Slumdog's optimistic tale won Academy's heart
Slumdog's optimistic tale won Academy's heart
The rags-to-riches story impressed the majority of the Academy's members.

New Delhi: The rags-to-riches story of a Mumbai slum kid who emerges victorious at the end of a game show against all odds successfully impressed a majority of the 5000 odd members of the American Academy of Motion Pictures Arts and Sciences.

Slumdog Millionaire beat the likes of Sean Penn starer Milk that follows the life and struggle of gay politician Harvey Milk, Holocaust saga The Reader and the Fitzgeraldian drama, The Curious Case of Benjamin Button to bag the coveted Best film trophy at the Oscars this year.

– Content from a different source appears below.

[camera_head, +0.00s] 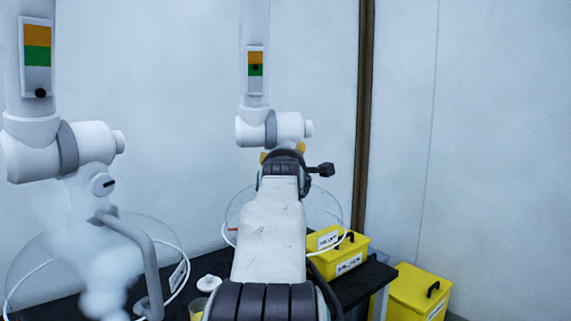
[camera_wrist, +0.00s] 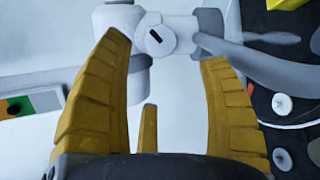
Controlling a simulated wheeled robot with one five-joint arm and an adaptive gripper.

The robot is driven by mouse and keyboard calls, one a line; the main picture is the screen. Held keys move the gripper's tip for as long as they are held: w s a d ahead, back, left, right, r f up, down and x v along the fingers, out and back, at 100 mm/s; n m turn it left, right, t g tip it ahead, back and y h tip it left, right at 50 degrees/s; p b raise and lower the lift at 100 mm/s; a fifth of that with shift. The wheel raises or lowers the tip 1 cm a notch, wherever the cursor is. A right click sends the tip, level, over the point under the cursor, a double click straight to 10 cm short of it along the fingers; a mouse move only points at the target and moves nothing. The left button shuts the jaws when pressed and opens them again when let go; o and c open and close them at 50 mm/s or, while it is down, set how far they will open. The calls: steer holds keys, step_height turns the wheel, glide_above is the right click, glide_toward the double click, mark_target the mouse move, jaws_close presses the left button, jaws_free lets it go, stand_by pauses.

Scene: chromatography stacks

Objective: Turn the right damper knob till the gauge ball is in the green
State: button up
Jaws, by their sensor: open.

"It does surprise me that it has captured so much enthusiasm of Academy voters. Because I would think they see what I see. That it's a really wonderful film, lovely film, very well made. But a great film? I'm not sure that is," said Oscar historian, Robert Osborne.

But the Academy is known to have overlooked cinematic classice, only to applaud popular productions reflecting the prevailing mood of American society in particular and the world at large.

Case in point being Kramer vs Kramer, a divorce saga starring Dustin Hoffman and Meryl Streep that was chosen for the Best Film Oscar over Francis Ford Coppola's hard hitting Vietnam war film Apocalypse Now.

Palme D'Or winning Taxi Driver might have wow-ed the critics, but it lost out on the Oscar to Rocky in 1976, the story of an underdog having his day.

Steven Spielberg's ET might have been a box office success, a special effects marbel that went on to become a cult film, but it failed to impress the Academy that chose Richard Attenborough's biopic Gandhi for the golden stattute in 1982.

So not many were shocked this year when the story of a slum child from Mumbai toppled the all American Milk and Frost/Nixon and biggies like Brad Pitt's multi million dollar The Curious Case of Benjamin Button or Kate Winslet's heart wrentching drama with world war II as its backdrop.

"It's the story of optimism," said Oscar winner music composer A R Rahman.

Impressing the Academy might be easier said than done but Danny Boyle' tribute to the city that never sleeps 'Mumbai' brought with it hope, optimism and cheer in the times of recession.

The Bollywood style song and dance in the end with the uplifting Jai Ho gives everyone and even the West what it's seeking desperately -- hope!